Stored entries:
================
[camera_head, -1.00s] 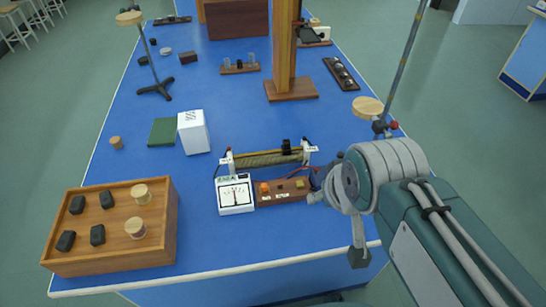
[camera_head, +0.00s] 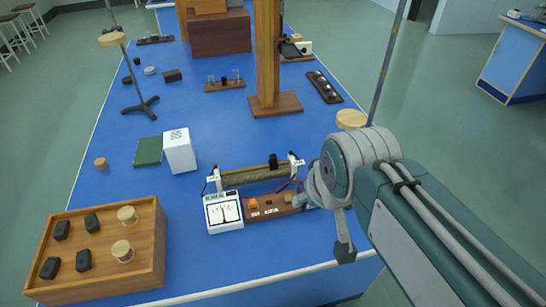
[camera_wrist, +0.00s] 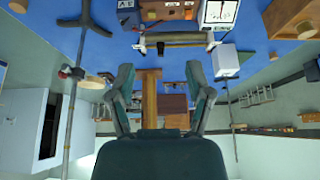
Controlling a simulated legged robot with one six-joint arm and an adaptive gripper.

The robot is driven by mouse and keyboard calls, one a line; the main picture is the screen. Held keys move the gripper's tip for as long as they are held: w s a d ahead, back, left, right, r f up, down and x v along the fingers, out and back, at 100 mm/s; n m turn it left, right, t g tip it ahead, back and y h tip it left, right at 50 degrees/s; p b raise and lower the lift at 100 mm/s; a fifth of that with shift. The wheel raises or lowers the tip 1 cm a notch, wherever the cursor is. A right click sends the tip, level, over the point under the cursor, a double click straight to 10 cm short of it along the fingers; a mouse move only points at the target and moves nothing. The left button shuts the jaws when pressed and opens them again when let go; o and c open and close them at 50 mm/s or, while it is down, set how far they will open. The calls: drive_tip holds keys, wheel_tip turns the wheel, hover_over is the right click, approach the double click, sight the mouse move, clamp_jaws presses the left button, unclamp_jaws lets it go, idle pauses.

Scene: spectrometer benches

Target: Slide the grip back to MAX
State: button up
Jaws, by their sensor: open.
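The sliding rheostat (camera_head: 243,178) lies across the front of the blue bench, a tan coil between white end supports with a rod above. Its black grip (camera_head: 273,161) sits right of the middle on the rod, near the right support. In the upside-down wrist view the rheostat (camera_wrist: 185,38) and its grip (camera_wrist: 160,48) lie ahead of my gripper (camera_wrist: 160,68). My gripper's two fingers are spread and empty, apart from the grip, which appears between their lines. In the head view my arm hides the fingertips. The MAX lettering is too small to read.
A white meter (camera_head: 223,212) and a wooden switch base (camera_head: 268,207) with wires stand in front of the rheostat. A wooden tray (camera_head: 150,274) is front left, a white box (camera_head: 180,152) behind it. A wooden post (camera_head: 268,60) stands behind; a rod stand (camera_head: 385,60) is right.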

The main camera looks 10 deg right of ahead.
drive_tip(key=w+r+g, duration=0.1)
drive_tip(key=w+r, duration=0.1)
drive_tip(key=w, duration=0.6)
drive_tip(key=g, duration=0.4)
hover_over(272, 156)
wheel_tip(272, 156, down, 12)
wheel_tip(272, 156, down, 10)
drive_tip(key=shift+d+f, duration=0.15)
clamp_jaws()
================
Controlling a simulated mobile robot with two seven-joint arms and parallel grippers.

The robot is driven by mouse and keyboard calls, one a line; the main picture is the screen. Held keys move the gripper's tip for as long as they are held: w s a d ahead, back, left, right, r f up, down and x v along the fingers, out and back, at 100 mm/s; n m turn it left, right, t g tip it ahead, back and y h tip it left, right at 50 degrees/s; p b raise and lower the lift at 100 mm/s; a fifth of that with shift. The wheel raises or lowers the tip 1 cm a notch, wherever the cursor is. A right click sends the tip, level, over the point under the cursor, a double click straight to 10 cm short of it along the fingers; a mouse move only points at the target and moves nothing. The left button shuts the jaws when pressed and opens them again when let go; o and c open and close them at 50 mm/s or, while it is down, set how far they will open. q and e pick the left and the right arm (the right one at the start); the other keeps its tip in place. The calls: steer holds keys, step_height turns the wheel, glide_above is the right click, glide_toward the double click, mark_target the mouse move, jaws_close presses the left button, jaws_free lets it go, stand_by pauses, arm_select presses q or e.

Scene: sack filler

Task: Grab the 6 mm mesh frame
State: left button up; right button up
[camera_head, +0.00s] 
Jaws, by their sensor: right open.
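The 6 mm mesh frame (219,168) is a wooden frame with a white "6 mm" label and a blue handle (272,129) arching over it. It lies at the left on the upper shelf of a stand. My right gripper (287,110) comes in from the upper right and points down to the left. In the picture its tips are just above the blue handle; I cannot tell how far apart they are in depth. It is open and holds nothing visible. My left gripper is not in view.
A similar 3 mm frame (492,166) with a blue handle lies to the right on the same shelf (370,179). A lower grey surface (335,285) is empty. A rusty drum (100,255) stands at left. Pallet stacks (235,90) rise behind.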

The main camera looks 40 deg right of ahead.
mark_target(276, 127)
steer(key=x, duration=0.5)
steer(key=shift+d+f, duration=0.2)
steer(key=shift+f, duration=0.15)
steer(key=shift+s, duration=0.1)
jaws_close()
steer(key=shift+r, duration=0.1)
================
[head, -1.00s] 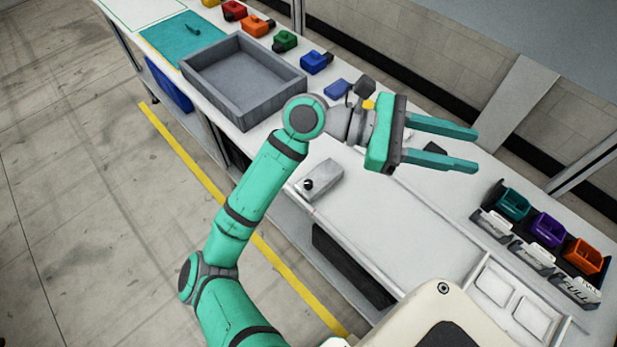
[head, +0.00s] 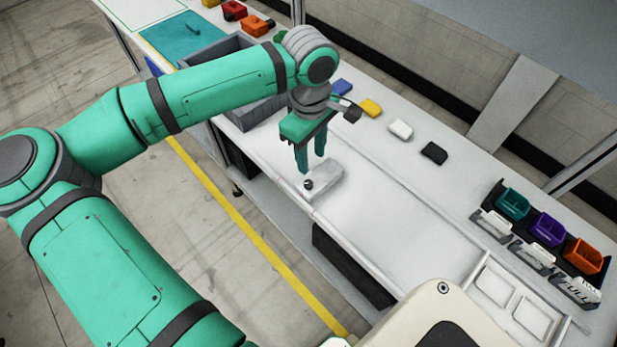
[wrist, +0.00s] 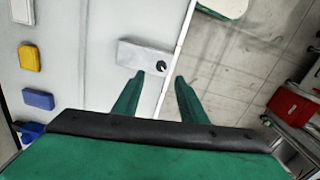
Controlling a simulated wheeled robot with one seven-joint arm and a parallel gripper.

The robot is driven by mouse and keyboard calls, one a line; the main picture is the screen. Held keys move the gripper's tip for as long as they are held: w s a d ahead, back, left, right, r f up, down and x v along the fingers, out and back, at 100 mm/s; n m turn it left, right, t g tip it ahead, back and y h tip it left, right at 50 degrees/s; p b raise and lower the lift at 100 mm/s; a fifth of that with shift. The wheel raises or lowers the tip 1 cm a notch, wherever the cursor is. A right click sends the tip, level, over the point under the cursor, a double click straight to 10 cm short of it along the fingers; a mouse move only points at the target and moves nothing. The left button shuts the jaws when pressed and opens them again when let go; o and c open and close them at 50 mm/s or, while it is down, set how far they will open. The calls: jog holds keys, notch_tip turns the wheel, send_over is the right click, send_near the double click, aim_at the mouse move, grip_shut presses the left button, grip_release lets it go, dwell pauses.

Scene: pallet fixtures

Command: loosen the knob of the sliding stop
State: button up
================
AIM: Your task is to quote, unchanged, only the lines from the line bearing "[camera_wrist, +0.00s]" through the line bearing "Controlling a simulated legged"; the pictures are not part of the copy.

COMPLETED EXERCISE:
[camera_wrist, +0.00s] 
Controlling a simulated legged robot with one six-joint arm and an adaptive gripper.

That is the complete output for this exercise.